Last year, Gov. Gavin Newsom approved legislation designed to fund an extension of the state’s paid family leave benefit. Senate Bill 951 eliminates the $145,600 wage limit on California’s 1.1% employee payroll tax for State Disability Insurance (SDI), meaning the tax will be collected on wages over that amount going forward.

The change goes into effect on Jan. 1, 2024.

This adjustment will primarily affect high earners whose SDI tax hit was capped due to the wage ceiling. The change translates into a rise in California’s top marginal tax rate to 14.4% from 13.3% for those earning over $1 million, according to the California public accounting firm HCVT. 

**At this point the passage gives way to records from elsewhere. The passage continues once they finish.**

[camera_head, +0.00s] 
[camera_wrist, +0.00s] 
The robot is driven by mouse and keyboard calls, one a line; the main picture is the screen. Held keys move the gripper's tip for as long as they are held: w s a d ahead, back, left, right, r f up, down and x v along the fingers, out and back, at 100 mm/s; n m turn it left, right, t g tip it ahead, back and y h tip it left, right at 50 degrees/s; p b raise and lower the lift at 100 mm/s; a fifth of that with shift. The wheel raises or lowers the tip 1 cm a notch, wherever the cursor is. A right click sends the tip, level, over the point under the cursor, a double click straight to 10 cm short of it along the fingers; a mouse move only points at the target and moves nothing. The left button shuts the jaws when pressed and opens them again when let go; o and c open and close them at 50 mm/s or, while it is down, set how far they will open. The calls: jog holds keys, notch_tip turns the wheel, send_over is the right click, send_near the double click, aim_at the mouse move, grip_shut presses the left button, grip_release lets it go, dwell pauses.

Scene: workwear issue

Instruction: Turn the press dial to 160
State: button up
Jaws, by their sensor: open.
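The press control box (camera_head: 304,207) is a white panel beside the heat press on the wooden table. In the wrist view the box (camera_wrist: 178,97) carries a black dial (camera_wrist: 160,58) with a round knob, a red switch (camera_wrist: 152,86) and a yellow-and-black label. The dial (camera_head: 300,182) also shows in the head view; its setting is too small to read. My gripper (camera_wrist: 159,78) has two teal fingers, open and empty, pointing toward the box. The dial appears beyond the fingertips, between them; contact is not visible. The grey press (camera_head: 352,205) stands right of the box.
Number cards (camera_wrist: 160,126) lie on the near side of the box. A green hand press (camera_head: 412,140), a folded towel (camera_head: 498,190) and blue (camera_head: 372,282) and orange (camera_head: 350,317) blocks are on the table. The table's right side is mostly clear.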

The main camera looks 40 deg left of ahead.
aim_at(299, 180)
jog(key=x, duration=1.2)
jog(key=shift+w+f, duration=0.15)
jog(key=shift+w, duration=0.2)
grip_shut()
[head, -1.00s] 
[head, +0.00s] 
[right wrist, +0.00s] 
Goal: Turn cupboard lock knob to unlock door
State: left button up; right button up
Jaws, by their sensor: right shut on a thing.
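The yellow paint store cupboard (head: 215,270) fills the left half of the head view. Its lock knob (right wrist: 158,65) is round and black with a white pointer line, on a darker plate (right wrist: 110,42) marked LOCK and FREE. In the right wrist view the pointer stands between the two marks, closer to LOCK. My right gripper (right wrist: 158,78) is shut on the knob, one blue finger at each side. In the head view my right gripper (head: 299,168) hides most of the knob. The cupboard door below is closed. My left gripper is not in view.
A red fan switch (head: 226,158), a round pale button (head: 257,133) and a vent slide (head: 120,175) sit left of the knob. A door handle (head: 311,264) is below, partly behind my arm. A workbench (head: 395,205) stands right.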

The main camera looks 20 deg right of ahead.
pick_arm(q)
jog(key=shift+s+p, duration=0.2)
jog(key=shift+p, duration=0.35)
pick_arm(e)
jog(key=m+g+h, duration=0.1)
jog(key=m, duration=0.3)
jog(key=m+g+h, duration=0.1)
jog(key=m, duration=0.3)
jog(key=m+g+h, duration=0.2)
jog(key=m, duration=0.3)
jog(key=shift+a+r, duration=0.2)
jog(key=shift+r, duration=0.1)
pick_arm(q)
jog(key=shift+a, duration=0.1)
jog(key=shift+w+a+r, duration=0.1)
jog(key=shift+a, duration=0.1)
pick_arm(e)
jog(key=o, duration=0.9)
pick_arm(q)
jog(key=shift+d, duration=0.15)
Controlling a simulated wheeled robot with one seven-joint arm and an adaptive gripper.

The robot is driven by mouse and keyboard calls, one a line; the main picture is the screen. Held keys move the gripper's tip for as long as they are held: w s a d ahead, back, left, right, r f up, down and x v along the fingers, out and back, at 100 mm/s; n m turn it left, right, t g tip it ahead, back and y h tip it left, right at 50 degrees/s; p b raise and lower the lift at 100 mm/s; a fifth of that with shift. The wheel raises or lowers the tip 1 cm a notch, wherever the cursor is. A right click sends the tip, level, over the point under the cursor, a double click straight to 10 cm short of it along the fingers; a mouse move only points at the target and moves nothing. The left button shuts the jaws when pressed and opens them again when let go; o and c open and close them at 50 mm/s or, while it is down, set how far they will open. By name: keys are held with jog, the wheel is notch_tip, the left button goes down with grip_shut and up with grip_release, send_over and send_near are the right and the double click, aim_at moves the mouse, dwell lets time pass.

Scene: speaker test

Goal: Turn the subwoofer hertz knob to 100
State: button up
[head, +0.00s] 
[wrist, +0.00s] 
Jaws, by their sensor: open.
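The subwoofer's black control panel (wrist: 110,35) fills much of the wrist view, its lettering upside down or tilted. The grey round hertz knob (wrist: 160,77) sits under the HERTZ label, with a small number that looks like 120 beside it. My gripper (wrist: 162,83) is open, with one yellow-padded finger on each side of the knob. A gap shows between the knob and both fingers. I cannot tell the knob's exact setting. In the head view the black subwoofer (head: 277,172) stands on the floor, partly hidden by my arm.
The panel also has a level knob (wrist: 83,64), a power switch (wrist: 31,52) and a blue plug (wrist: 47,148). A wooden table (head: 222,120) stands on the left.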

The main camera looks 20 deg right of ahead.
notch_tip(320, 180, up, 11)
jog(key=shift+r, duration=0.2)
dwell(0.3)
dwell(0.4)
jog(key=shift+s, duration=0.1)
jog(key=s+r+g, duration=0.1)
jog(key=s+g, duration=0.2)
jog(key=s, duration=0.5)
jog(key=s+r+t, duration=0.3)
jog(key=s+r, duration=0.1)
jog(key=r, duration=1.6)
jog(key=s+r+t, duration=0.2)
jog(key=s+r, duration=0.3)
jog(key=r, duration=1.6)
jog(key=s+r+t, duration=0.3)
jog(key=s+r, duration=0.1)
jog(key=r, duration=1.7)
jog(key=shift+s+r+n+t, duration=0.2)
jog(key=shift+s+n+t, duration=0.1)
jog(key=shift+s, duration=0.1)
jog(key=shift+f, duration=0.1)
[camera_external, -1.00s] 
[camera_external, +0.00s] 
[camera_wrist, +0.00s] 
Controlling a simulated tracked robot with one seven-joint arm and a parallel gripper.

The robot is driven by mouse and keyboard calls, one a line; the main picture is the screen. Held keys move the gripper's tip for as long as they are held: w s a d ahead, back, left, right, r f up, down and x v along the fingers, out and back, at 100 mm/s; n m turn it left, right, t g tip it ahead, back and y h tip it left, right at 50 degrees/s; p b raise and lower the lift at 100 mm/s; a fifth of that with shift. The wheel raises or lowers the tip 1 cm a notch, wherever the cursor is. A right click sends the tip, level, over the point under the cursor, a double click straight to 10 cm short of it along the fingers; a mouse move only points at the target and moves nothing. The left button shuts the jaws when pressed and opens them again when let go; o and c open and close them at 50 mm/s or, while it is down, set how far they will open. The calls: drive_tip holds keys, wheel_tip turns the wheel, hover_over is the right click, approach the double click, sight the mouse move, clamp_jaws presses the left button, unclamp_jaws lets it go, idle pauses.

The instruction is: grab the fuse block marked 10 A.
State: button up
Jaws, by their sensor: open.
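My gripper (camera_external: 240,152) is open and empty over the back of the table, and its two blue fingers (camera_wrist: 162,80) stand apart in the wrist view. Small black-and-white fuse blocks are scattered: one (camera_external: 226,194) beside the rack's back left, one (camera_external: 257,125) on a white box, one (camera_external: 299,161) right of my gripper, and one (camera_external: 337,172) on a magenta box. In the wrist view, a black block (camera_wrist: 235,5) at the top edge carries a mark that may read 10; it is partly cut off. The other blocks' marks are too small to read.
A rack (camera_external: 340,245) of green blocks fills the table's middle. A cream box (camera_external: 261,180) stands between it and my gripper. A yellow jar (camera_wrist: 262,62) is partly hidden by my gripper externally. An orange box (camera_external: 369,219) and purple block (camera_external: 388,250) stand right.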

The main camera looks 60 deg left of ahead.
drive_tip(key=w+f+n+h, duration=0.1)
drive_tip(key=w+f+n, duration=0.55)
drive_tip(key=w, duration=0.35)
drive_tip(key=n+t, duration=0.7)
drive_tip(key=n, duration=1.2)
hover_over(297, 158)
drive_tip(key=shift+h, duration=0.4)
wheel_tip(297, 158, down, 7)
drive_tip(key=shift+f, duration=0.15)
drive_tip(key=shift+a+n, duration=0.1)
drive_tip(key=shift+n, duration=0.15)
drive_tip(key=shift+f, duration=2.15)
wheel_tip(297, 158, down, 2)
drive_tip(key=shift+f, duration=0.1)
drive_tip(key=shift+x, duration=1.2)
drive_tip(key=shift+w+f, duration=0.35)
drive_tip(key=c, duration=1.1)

“So California’s upper-middle class will pay more than millionaires in almost every state save New York, New Jersey, and Hawaii,” the Wall Street Journal said in an editorial last year.

Newsom signed the bill “on the sly,” the Journal said. “High earners won’t know what hit them until it does,” the editorial added.

Tax Will Expand Wage Replacement for Lower-Paid Workers

The expanded tax collection will fund an increase in the percentage of earnings that low-wage workers receive, up to 90%, while out on paid family leave or disability. Supporters of the bill said that under the current program, many of California’s lowest wage earners could not afford to go on parental or family leave if they received the current maximum of 70% of their wages while away from the job.

Newsom defended the tax expansion in a news release following his signing of SB 951.

“California families and our state as a whole are stronger when workers have the support they need to care for themselves and their loved ones,” the governor said. “California created the first Paid Family Leave program in the nation 20 years ago, and today we’re taking an important step to ensure more low-wage workers, many of them women and people of color, can access the time off they’ve earned while still providing for their family.”

The Wall Street Journal noted that the SDI payroll tax could potentially rise even higher in the coming years if the additional revenue does not sufficiently cover the cost of the expanded leave benefit.